Lo importante de este convenio no es el hecho de que haya tenido lugar, sino el que el gobierno esté premiando actos ilegales. La enseñanza que esto trae para todos los demás intereses y grupos políticos en el país es una muy simple: lo que vale no es lo que dicen las leyes, sino la capacidad de armar escándalo. La lección para todas las demás ciudades fronterizas es evidente: tomen los puentes y se sacarán la lotería; a su vez, la lección para el resto de los mexicanos es que la ley es irrelevante. Valiente nacimiento de la legalidad. Puesto en otras palabras, no es casual que todo mundo esté presionando al gobierno para tratar de salirse con la suya, pues muchos lo han logrado.

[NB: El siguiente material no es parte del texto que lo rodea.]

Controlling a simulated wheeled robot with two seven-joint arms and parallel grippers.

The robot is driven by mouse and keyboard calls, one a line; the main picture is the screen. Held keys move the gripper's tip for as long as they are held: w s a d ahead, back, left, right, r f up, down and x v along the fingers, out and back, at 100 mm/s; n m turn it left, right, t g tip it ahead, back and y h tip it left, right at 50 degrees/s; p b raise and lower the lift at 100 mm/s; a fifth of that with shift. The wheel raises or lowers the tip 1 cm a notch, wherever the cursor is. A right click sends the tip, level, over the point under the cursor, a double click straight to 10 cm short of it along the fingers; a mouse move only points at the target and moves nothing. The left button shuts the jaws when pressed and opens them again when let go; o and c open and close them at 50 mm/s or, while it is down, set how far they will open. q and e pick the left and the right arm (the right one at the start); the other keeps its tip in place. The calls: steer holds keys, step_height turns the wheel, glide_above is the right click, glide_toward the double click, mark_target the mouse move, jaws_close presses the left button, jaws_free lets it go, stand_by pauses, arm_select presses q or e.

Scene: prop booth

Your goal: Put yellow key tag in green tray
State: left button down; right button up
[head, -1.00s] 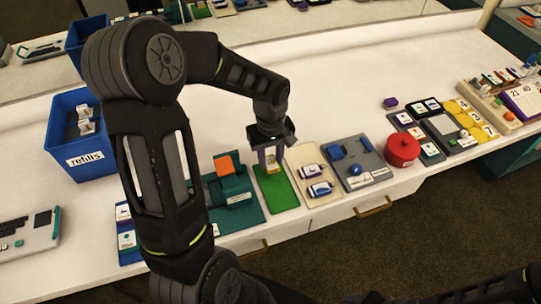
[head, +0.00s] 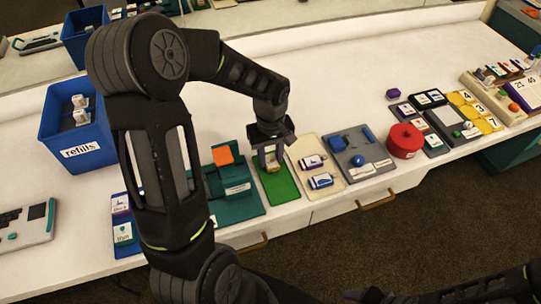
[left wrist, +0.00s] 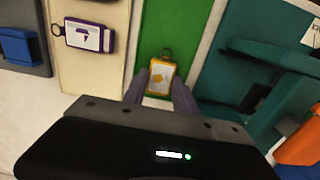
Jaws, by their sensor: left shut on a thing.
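The yellow key tag (left wrist: 160,77) is between the two fingers of my left gripper (left wrist: 163,92) in the left wrist view, its dark ring pointing away. In the head view my left gripper (head: 270,150) is shut on the tag (head: 272,166), over the far half of the green tray (head: 279,189). The tray's green floor (left wrist: 178,25) shows around the tag in the left wrist view. I cannot tell whether the tag touches the tray. Part of my dark right arm shows along the bottom right edge of the head view; its fingers cannot be made out.
Right of the green tray is a beige tray (head: 305,147) with two purple- and blue-edged tags, then a grey tray (head: 373,155) with blue pieces. Left is a teal stand (head: 232,205) with an orange block (head: 222,155). A blue refills bin (head: 62,130) stands farther left.

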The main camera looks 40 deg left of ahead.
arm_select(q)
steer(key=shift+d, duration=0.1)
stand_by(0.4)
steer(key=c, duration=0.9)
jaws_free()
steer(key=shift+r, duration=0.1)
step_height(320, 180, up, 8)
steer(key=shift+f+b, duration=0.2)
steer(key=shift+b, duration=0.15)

El problema no es nuevo, pero el hecho de que esté teniendo lugar en el sexenio en que la legalidad se ha convertido en uno de los objetivos expresos y más importantes de la administración, es profundamente preocupante. La legalidad consiste, a final de cuentas, en el cumplimiento sistemático de lo que dicen las leyes y de los procedimientos que éstas establecen. En la medida en que se cumplan las leyes, en que el gobierno tenga límites reales y efectivos a su capacidad de actuar arbitrariamente, y en que la ciudadanía -incluyendo, por supuesto, a todos los grupos políticos, de cualquier color- pueda ampararse bajo la sombra de la ley, a sabiendas de que ésta es una manera razonable de dirimir conflictos y de obtener satisfacción a sus demandas, nadie encontrará razones para saltarse las trancas y cometer actos ilegales.

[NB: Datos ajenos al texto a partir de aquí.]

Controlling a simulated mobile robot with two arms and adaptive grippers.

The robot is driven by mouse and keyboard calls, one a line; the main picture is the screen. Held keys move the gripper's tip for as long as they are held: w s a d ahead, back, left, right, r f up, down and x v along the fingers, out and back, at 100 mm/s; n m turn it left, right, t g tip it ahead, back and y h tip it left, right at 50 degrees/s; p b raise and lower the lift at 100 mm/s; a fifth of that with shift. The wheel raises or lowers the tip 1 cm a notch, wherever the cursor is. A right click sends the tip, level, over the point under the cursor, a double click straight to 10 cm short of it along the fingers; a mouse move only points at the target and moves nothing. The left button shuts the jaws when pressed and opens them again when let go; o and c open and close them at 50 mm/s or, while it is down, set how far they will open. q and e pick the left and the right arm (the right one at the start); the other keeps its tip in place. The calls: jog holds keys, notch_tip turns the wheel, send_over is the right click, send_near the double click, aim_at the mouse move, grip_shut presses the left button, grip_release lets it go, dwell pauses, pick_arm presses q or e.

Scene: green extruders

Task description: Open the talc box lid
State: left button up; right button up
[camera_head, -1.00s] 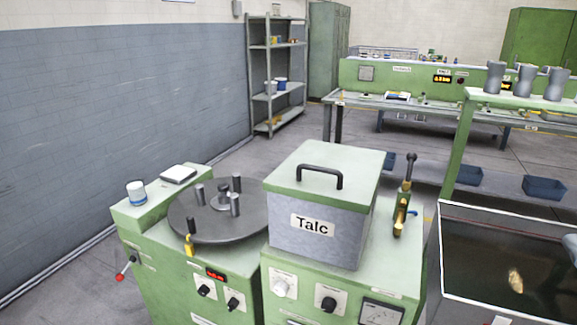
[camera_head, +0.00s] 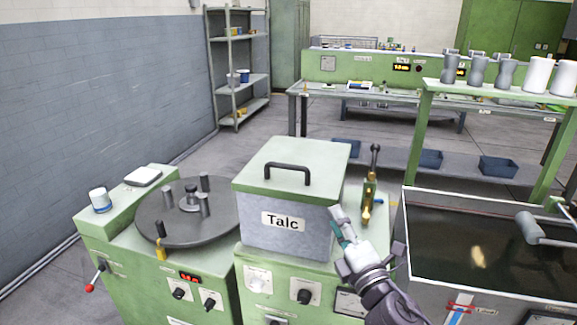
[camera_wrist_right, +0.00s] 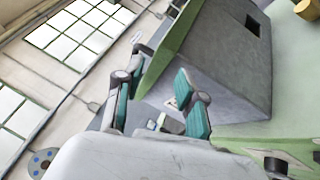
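The talc box (camera_head: 315,228) stands on a green machine, with a grey body and a "Talc" label on the front. Its pale green lid (camera_head: 250,165) is shut and has a black handle (camera_head: 288,168) on top. My right gripper (camera_head: 341,222) is beside the box's right front corner, below the lid, apparently empty. In the right wrist view, my right gripper (camera_wrist_right: 155,92) has its teal-padded fingers apart. The grey box body (camera_wrist_right: 225,65) and green lid edge (camera_wrist_right: 168,42) appear tilted just beyond them. Whether a finger touches the box is unclear. My left gripper is out of view.
A brass valve with a black lever (camera_head: 370,190) stands close to the box's right. A dark round turntable (camera_head: 165,222) with pegs is on its left. A liquid-filled tank (camera_head: 480,250) lies at right. The space above the lid is clear.

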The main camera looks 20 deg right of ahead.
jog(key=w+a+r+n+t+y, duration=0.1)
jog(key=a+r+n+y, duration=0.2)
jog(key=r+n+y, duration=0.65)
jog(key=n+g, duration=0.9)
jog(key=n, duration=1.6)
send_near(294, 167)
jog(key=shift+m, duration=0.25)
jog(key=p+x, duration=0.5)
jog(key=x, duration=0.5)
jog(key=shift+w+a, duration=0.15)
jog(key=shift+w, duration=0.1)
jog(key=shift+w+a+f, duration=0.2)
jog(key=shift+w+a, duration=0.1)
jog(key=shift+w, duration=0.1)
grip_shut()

La evidencia que se observa en forma cotidiana, sin embargo, es abrumadoramente contraria a esta sucesión de circunstancias. El gobierno no deja de cometer actos arbitrarios, no existe consistencia alguna en la aplicación de las leyes ni en la administración de la justicia y, por encima de todo, las presiones de partidos y grupos políticos siguen siendo mucho más efectivas para la consecución de sus objetivos que el recurso a los mecanismos legales y judiciales. ¿Dónde quedó, pues, la legalidad?
La esencia del orden político y de la tranquilidad de la ciudadanía reside en la construcción y desarrollo de instituciones y mecanismos institucionales que permitan la resolución de disputas y el desarrollo de mecanismos sociales de participación, representación, disciplina y control político, todos ellos dentro de un esquema de absoluto respeto a la legalidad. Así como el viejo sistema político cumplía con estos propósitos de una manera arbitraria y, las más de las veces, flagrantemente ilegal, uno nuevo en el futuro lo tendrá que hacer de una manera limpia, transparente, y dentro de un marco de absoluta seguridad jurídica. La evidencia de que no existe semejante marco institucional está plenamente a la vista. El convenio que firmaron el gobierno federal y con el municipio de Ciudad Juárez es una patente demostración que nada ha cambiado en el terreno de la legalidad. Se siguen premiando las presiones políticas ilegales y los berrinches de intereses particulares, independientemente de su muchas veces dudosa representatividad. En lugar de crear estructuras sanas de participación política y desarrollar pesos y contrapesos que hagan posible que el gobierno no sea tan vulnerable a esas presiones, la realidad demuestra que seguimos en el terreno resbaloso de la ley de la selva en materia política.